Wednesday, December 10, 2008

Beginning to talk

December 10, 2008

Yesterday on a walk at the Berkeley Marina, I was excited to see a
black-shouldered kite hovering over the coastal scrub hunting. I've
seen fewer than ten of these in my life, and never one this close
up. The bird appeared to stand still in the sky, fluttering its
wings rapidly, and then after a time it would just open its wings and
effortlessly glide off, until it spotted something else and hovered
again. I couldn't help but think of the extreme effort and energy
the bird used just to keep in the same place.

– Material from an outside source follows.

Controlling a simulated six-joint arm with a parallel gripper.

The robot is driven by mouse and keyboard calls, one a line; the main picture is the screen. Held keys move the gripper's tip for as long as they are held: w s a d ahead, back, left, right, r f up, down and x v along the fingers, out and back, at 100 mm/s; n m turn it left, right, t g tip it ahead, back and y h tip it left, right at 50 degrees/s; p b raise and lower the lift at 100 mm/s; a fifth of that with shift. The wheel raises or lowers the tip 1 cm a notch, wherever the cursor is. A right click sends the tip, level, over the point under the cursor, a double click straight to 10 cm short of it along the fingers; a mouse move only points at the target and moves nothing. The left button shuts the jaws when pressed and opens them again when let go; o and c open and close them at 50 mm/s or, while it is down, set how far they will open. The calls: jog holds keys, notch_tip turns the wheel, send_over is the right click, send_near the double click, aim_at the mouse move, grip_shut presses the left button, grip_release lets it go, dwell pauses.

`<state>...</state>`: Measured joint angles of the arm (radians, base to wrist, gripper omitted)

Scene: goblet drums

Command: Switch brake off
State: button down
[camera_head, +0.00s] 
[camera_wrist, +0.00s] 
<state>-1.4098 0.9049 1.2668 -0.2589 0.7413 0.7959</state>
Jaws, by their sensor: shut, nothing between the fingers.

This got me thinking about what hard work it is to maintain the
status quo. This is opposite from how we think things are, but I'm
beginning to recognize that this is how the universe works. Keeping
things the same is what takes effort, not going with change.
Instead of holding tightly to what is, we must open our hands and
trust that what will be there in a new form will be fine, perhaps
even a lot better. What would the world look like if we responded to
it differently?

After my trip to Palestine, I have been in tender dialogue with my
dear Israeli friend of more than 30 years. She came up to Jerusalem
to meet me for lunch while I was at the Sabeel Conference.
Conversation at lunch focused on our lives and our families, safe
topics. We both kept away from politics. She knew my trip was
focused primarily on the Palestinian perspective of the long on-going
Israeli-Palestinian conflict. I saw with my own eyes egregious
violations of human rights. I saw refugee camps where the challenge
is keeping hope alive for the fifth generation growing up in horrible
ghettos in their own land but we didn't speak of these things. Not
then. I remember as she drove me back to my hotel that she pointed
out the building where her youngest son had taken cello lessons and
then mentioned that the café next door was bombed in 2002 killing
many innocent by-standers. "It could have been me,: she said. I
didn't tell her of the homes I had seen that had been destroyed by
soldiers just a few days before or of my shock at the huge number of
settlements illegally taking over Palestinian land.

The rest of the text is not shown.